Reviewed-by: John Meneghini <jmeneghi@...hat.com>
Martin, if possible, please include these in 6.16/scsi-fixes. These are critical bug fixes which are holding up the release of RHEL-9.7.
/John
On 6/17/25 8:34 PM, Karan Tilak Kumar wrote:
> When both the RHBA and RPA FDMI requests time out, fnic reuses a frame
> to send ABTS for each of them. On send completion, this causes an
> attempt to free the same frame twice that leads to a crash.
>
> Fix crash by allocating separate frames for RHBA and RPA,
> and modify ABTS logic accordingly.
>
> Tested by checking MDS for FDMI information.
> Tested by using instrumented driver to:
> Drop PLOGI response
> Drop RHBA response
> Drop RPA response
> Drop RHBA and RPA response
> Drop PLOGI response + ABTS response
> Drop RHBA response + ABTS response
> Drop RPA response + ABTS response
> Drop RHBA and RPA response + ABTS response for both of them
>
> Fixes: 09c1e6ab4ab2 ("scsi: fnic: Add and integrate support for FDMI")

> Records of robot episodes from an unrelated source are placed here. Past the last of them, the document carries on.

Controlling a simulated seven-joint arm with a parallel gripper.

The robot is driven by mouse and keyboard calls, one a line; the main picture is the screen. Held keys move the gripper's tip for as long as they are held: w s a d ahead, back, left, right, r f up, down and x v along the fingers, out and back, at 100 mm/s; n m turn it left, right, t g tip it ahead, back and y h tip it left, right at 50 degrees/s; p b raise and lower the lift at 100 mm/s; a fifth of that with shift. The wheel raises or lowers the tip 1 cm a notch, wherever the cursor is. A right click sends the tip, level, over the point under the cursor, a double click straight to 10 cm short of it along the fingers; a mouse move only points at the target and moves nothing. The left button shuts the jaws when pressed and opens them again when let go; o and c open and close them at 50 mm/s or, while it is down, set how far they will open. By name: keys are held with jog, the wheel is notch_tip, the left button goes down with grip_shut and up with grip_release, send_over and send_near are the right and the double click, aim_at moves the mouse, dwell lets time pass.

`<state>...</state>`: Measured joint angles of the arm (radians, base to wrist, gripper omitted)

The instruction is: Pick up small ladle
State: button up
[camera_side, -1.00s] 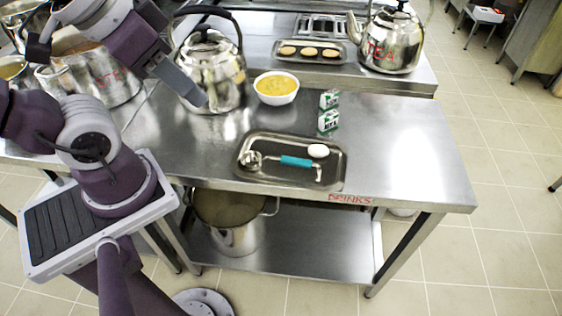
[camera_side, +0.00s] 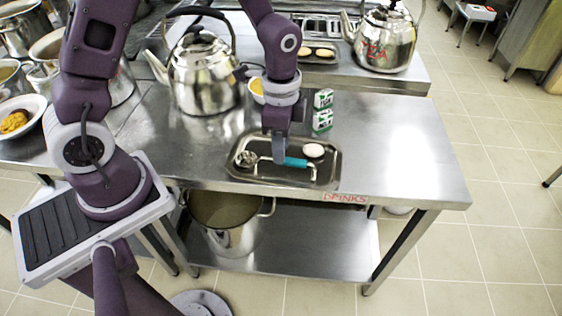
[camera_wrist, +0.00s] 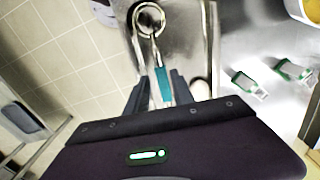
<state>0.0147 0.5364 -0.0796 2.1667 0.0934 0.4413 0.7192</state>
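The small ladle (camera_side: 297,162) has a teal grip, a metal shaft and a small round metal bowl. It lies on a metal tray (camera_side: 338,172) near the front edge of the counter, with its bowl to the left. My gripper (camera_side: 279,160) points down over the tray at the left end of the teal grip. In the wrist view my gripper (camera_wrist: 160,76) is open, with one finger on each side of the ladle's teal grip (camera_wrist: 162,86). Whether either finger touches it I cannot tell.
A white oval item (camera_side: 313,150) lies on the tray beside the grip. A bowl of yellow food (camera_side: 256,88) is partly hidden by my arm. A large kettle (camera_side: 203,75) stands behind left. The counter's right side is clear.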

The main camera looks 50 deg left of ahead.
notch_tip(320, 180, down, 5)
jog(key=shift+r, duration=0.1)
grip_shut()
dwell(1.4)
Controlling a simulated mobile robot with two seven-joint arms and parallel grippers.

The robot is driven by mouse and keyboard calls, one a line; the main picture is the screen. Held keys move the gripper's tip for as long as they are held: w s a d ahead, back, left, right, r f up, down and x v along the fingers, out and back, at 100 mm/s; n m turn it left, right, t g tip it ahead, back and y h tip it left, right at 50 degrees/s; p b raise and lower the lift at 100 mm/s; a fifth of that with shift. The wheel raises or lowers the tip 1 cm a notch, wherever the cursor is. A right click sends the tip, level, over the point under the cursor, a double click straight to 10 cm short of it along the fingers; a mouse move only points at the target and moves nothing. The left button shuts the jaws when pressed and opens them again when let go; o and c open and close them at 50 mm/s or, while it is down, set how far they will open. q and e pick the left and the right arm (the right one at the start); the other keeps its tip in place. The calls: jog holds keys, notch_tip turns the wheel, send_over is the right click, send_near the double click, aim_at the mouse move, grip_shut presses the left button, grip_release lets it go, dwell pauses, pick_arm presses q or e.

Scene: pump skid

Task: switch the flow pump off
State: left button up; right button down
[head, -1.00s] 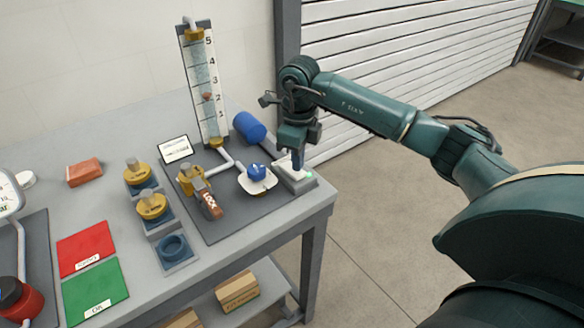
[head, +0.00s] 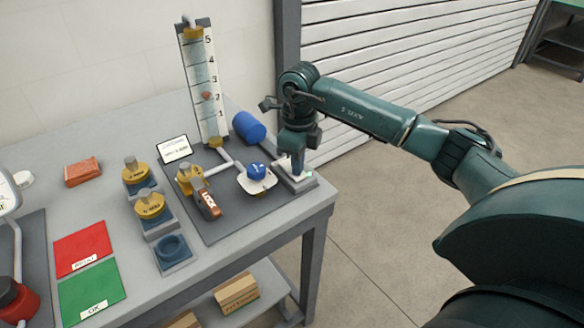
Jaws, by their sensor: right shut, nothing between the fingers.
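The pump's switch box (head: 301,184) is a small grey block with a pale top at the right corner of the dark skid mat, with a small green spot on it. My right gripper (head: 297,174) is shut and points straight down onto the box. Its fingertips are at the pale top and hide part of it; I cannot tell whether they press it. The blue pump motor (head: 249,127) lies behind, left of the gripper. The flow tube (head: 205,85) stands upright with an orange float (head: 206,95) near mark 2. My left gripper is not in view.
A blue knob (head: 257,171) on a white plate and a brass valve with an orange-brown handle (head: 208,204) stand left of the switch box. Red (head: 83,248) and green (head: 93,291) mats lie at the front left. The table edge is close on the right.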

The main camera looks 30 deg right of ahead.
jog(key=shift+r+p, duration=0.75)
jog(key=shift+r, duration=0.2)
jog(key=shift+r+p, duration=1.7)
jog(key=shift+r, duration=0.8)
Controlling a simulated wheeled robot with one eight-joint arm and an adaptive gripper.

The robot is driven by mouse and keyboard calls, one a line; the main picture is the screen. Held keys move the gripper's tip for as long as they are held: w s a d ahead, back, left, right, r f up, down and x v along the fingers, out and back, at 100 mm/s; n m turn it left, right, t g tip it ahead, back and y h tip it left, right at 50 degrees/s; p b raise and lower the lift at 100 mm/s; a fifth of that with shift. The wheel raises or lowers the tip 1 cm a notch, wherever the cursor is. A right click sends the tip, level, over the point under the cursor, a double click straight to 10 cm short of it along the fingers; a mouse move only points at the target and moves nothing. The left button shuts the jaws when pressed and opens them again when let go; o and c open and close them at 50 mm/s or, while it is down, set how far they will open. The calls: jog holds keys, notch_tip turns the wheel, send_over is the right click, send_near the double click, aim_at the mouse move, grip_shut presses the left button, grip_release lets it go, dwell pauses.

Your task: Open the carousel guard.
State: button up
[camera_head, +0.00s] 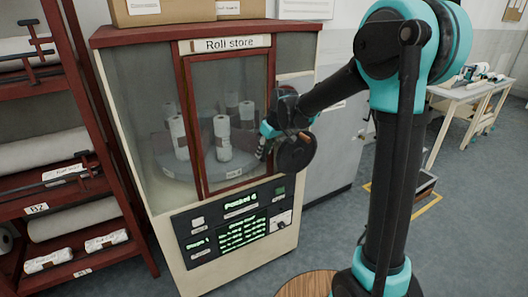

> Reviewed-by: Sesidhar Baddela <sebaddel@...co.com>
> Reviewed-by: Arulprabhu Ponnusamy <arulponn@...co.com>
> Reviewed-by: Gian Carlo Boffa <gcboffa@...co.com>
> Tested-by: Arun Easi <aeasi@...co.com>
> Co-developed-by: Arun Easi <aeasi@...co.com>
> Signed-off-by: Arun Easi <aeasi@...co.com>
> Tested-by: Karan Tilak Kumar <kartilak@...co.com>
> Cc: <stable@...r.kernel.org>
> Signed-off-by: Karan Tilak Kumar <kartilak@...co.com>
> ---
> Changes between v5 and v6:
> - Incorporate review comments from John:
> - Rebase patches on 6.17/scsi-queue
>
> Changes between v4 and v5:
> - Incorporate review comments from John:
> - Refactor patches
>
> Changes between v3 and v4:
> - Incorporate review comments from Dan:
> - Remove comments from Cc tag
>
> Changes between v2 and v3:
> - Incorporate review comments from Dan:
> - Add Cc to stable
>
> Changes between v1 and v2:
> - Incorporate review comments from Dan:
> - Add Fixes tag
> ---
> drivers/scsi/fnic/fdls_disc.c | 113 +++++++++++++++++++++++++---------
> drivers/scsi/fnic/fnic.h | 2 +-
> drivers/scsi/fnic/fnic_fdls.h | 1 +
> 3 files changed, 87 insertions(+), 29 deletions(-)
>
> diff --git a/drivers/scsi/fnic/fdls_disc.c b/drivers/scsi/fnic/fdls_disc.c
> index f8ab69c51dab..36b498ad55b4 100644
> --- a/drivers/scsi/fnic/fdls_disc.c
> +++ b/drivers/scsi/fnic/fdls_disc.c
> @@ -763,47 +763,69 @@ static void fdls_send_fabric_abts(struct fnic_iport_s *iport)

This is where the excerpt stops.